‘Wheel and come again’
MILE GULLY, Manchester — Opposition Leader Mark Golding is urging Prime Minister Andrew Holness to reverse the Government’s decision to end interest rate subsidies for specific categories of contributors to the National Housing Trust (NHT).
“I am calling on the prime minister to ‘wheel and come again’ and reverse this change to the benefits that were given to the persons with disabilities, public sector workers, and persons of 55 and over,” Golding said while addressing the People’s National Party’s Manchester North Western constituency conference in Mile Gully on Saturday.
He argued that the NHT was launched by [former Prime Minister] Michael Manley as an innovative piece of social engineering to provide a mechanism to give workers access to housing.
“The National Housing Trust was a special piece of creative thinking and it has delivered tens of thousands of housing solutions over the years to ordinary Jamaicans, people who would not otherwise have access to a house. So when I hear that they are announcing that important benefits for certain critical categories of people in our population are being taken away — that is benefits that the public sector workers has enjoyed, people with disabilities have enjoyed,” he said.
“Persons of 55 years and over they too are going to be losing benefits that were available to them before through the NHT,” he added.
He questioned the Government’s rationale in ending the interest rate subsidies for certain categories of NHT contributors.
“They talking about making the system more equitable. How is it more equitable to take benefits from people who need them the most?” asked Golding.
“…Removing this interest rate discount from the public sector workers is another blow to the public sector following the recent removal of the motor vehicle concession and you are doing it at a time when we are losing talent in the public sector,” he added.
According to Golding, the NHT has been “denuded” of $11.4 billion annually by the Government to help finance the budget.
He argued that the Portia Simpson Miller-led Administration had to show that there was a “viable programme” before taking $11.4 billion out of the NHT surplus for four years.
“The legislation was passed, it had a sunset clause that said after the fourth year it comes to an end, and that was at a time when we had to run a 7.5 per cent surplus each year, that is a massive surplus to try and get that debt under control for the future of Jamaica’s people,” he said.
Golding pointed to the actions of the Jamaica Labour Party’s (JLP) affiliates in 2013 in taking the constitutionality of the NHT (Special Provisions) Act to court.

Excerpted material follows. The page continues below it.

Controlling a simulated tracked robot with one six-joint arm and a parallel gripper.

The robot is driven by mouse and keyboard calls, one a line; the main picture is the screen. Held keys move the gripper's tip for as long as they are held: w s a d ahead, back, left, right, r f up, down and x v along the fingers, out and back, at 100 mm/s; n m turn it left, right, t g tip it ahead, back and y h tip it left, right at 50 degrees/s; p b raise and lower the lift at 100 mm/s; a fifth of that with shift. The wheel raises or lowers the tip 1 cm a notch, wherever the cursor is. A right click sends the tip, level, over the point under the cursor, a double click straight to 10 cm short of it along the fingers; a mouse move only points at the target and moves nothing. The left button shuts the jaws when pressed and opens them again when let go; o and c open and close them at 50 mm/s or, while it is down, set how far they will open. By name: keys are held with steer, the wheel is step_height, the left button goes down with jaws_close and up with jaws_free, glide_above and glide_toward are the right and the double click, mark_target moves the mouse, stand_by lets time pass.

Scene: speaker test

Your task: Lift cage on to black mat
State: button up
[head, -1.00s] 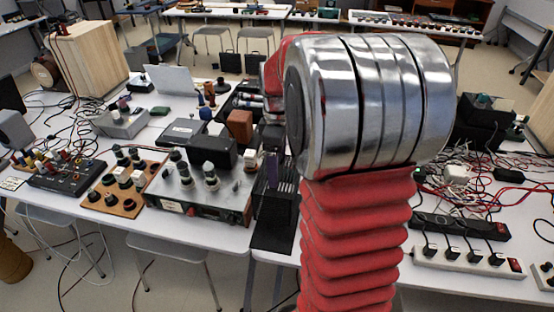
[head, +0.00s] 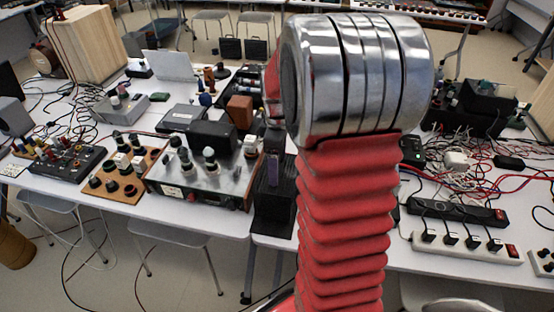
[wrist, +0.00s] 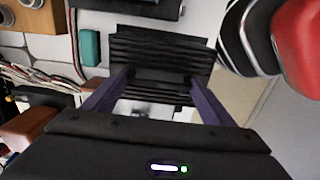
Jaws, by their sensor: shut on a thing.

“They opposed it bitterly. Of course, they lost the court case, but when they came into office in 2016, one of the first things they did in 2017 was to pass another amendment to the NHT Act to extend that extraction of resources of $11.4 billion a year for a further four years – from 2017 to 2021,” he said.
“When that four-year period was coming to an end in 2020 they went back to Parliament and amended the NHT Act again to extend it for a further five years to March 2026, so nine years beyond where it was intended to be…” he added.
“As a result, now they feel they need to pop up its profitability… by taking away the discount in interest rates that were afforded to persons with disabilities, public sector workers, and people who are 55 and over,” said Golding.
In a release last week, the NHT announced that, going forward, income will be the sole determinant of interest rate subsidies.
“This move will allow the organisation to better identify and channel more resources to our contributors who need additional assistance,” said the NHT as it indicated the end in some special subsidies.
The NHT argued that its strategic focus going forward is geared at, among other things, a more equitable distribution of benefits, and where subsidies and grants are concerned, targeting them to those contributors who need it the most.
“The NHT’s imperative is the doubling down of its efforts to create more housing solutions for Jamaicans,” said the trust in its release.